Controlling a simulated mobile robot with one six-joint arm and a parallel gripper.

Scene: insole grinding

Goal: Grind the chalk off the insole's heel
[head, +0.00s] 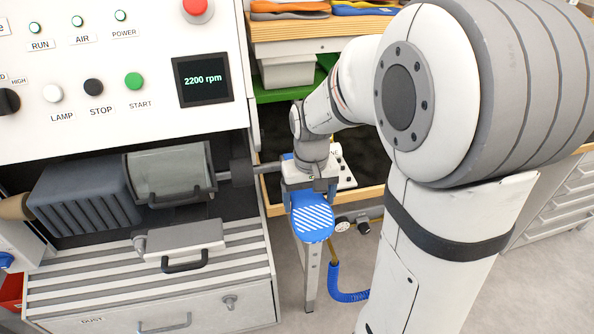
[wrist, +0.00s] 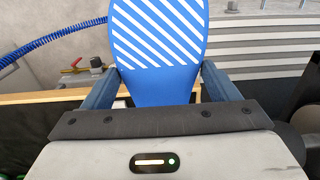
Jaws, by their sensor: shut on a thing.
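The blue insole (head: 313,221) shows in the head view at the middle, with white diagonal chalk stripes on its rounded end. In the wrist view the insole (wrist: 165,72) stretches away from me, its far striped part cut off by the top edge. My gripper (head: 310,193) is shut on the insole, with one finger at each side edge. The fingers show in the wrist view too (wrist: 160,84). The grinding machine (head: 120,60) stands to the left, its screen (head: 202,80) reading 2200 rpm. A clear guard (head: 168,172) covers part of its shaft. The insole is apart from the machine.
A slatted grey front with a handled flap (head: 180,243) lies left of the insole. A wooden-edged bench (head: 350,199) is behind my gripper. A blue coiled hose (head: 346,292) hangs below. Several insoles lie on a shelf (head: 300,30) at the back.

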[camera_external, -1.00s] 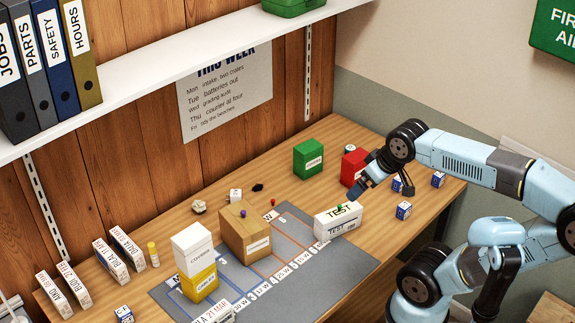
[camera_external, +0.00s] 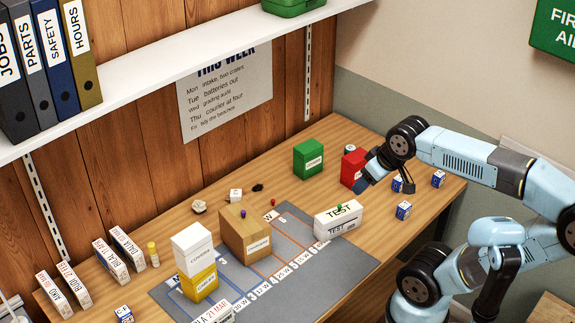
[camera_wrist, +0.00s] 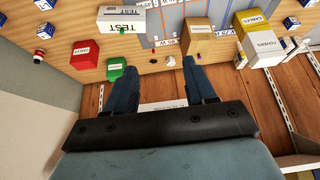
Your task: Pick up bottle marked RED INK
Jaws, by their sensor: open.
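A small bottle (camera_wrist: 39,54) with red and white parts stands at the left of the wrist view, beyond the red box. In the external view only a whitish round top, probably the same bottle (camera_external: 349,148), shows behind the red box. Its writing is too small to read. My gripper (camera_wrist: 162,84) is open, with nothing between its two blue fingers. In the external view my gripper (camera_external: 366,178) hangs above the table just right of the red box, apart from the bottle.
The red box (camera_external: 350,168) and green box (camera_external: 308,160) stand near the bottle. A white TEST box (camera_external: 338,221) stands on the grey mat (camera_external: 345,262). Several blue-and-white cubes (camera_external: 404,210) lie right of my gripper. A shelf (camera_external: 180,75) overhangs the back. Bare table lies left of the green box.

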^^^^

GIVEN INSTRUCTION: Word for word, quote the lines from the line containing "Your task: Pick up bottle marked RED INK" through the end of the material, both included, and nothing else.

THE REPLY:
Your task: Pick up bottle marked RED INK
Jaws, by their sensor: open.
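A small bottle (camera_wrist: 39,54) with red and white parts stands at the left of the wrist view, beyond the red box. In the external view only a whitish round top, probably the same bottle (camera_external: 349,148), shows behind the red box. Its writing is too small to read. My gripper (camera_wrist: 162,84) is open, with nothing between its two blue fingers. In the external view my gripper (camera_external: 366,178) hangs above the table just right of the red box, apart from the bottle.
The red box (camera_external: 350,168) and green box (camera_external: 308,160) stand near the bottle. A white TEST box (camera_external: 338,221) stands on the grey mat (camera_external: 345,262). Several blue-and-white cubes (camera_external: 404,210) lie right of my gripper. A shelf (camera_external: 180,75) overhangs the back. Bare table lies left of the green box.

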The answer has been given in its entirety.